20 Apr Community – Awards
Susie Paxton Block Distinguished Public Service Award
Junior Service League honors one of its former members, Susie Paxton Block by granting the Susie Paxton Block Distinguished Public Service Award to public service employees, volunteers and elected officials who demonstrate excellence in service.
Block was a second-generation member of the Junior Service League, including a term as president, and she also represented the 3rd District on the City Council from 1992 until her death 1996. Her father, the late Bill Paxton, established the award to honor her memory and recognize individuals from city employees to volunteers.
The Susan Paxton Block Award is open to any city employee, volunteer or elected official who has demonstrated outstanding public service, valor and job performance with leadership.

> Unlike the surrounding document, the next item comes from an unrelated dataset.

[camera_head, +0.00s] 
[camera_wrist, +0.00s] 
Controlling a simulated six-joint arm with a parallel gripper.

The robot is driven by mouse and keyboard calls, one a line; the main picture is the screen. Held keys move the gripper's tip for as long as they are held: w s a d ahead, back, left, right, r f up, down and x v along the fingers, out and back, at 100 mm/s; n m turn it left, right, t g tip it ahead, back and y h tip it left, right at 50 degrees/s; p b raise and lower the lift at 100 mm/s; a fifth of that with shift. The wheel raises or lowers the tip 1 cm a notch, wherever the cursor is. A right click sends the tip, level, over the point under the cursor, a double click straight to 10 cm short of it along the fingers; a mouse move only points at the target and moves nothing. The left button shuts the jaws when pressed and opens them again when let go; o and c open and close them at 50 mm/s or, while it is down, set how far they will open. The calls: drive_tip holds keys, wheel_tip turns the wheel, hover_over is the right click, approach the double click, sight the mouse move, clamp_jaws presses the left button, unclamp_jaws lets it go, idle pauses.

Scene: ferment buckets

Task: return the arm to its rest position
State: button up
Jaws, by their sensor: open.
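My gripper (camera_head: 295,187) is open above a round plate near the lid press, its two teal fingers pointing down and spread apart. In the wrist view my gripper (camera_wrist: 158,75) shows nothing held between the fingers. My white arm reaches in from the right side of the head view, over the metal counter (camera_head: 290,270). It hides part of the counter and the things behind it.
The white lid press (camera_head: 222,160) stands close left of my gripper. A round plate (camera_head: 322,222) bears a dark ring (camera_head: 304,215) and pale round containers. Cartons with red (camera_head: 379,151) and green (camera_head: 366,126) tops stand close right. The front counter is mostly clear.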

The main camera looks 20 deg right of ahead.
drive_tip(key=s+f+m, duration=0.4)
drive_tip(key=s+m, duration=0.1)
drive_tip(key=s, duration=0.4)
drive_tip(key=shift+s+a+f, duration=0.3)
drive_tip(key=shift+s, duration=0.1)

A selection committee, comprised of local service club presidents, selects the recipient. The award is $1,000 plus a sterling silver medallion and a sterling silver lapel pin.

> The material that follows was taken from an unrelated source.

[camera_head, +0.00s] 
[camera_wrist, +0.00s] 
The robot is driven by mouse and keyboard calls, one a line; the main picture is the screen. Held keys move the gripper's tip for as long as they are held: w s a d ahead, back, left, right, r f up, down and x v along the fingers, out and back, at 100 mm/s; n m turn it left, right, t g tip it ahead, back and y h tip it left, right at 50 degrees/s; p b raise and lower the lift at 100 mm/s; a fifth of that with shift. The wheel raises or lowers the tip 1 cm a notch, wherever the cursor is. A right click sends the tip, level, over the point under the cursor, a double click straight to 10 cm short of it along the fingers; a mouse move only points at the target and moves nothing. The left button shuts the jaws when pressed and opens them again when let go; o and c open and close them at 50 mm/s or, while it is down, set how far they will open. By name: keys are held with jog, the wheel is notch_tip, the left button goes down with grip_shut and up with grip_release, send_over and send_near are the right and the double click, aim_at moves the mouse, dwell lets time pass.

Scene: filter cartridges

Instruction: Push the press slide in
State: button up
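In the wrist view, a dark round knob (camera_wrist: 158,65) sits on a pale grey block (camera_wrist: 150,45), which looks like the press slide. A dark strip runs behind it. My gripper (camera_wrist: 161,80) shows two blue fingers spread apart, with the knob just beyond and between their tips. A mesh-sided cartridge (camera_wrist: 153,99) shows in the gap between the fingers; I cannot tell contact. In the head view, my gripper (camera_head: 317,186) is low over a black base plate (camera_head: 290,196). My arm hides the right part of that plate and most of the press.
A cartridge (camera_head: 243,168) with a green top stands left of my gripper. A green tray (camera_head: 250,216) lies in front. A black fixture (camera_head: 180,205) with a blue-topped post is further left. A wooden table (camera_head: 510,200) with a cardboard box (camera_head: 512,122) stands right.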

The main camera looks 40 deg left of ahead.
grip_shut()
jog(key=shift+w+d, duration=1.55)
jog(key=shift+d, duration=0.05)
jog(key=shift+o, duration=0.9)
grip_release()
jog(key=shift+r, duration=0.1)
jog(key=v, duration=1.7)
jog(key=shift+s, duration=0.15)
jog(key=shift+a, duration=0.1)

The Junior Service League presents the award annually at the City Council meeting just prior to Block’s birthday, September 24.
Mary Mildred DeWitt Girl Scout Patch for Service
Junior Service League honors one of its charger members, Mary Mildred DeWitt, by partnering with Girl Scout Troops in the Northeast Kansas and Northwest Missouri District and creating the Mary Mildred DeWitt Community Preservation Patch in 2010.
Girl Scouts may earn this patch by visiting a local historic landmark in their communities, as well as meeting other age-group specific requirements. The preservation aspect of the patch aims to educate girls on how to protect the things they love. That was something that was very important to Mrs. DeWitt and that’s something JSL would like to pass along to girls.
Mary Mildred DeWitt believed in community service. She founded the Independence Girl Scouts Council and serviced as its first President. She also was involved with the National Board of Girl Scouts of America.
Mrs. DeWitt made it her life’s work in preserving our community. As a member of the Jackson County Historical Society, serving as President from 1961 to 1963, she made preserving the community’s past a top priority. She was instrumental in saving the 1859 Jail. In 1960, she and her husband, J. Roger DeWitt, bought the Vaile Mansion to prevent its destruction. Until her death, Mrs. DeWitt worked tirelessly to restore the 23-room home.
Even after she died in 1983, Mrs. DeWitt left a legacy to the community she loved, including giving the Vaile Mansion to the city so it would be preserved for future generations. Junior Service League honors this amazing woman for what she gave to JSL and the entire community.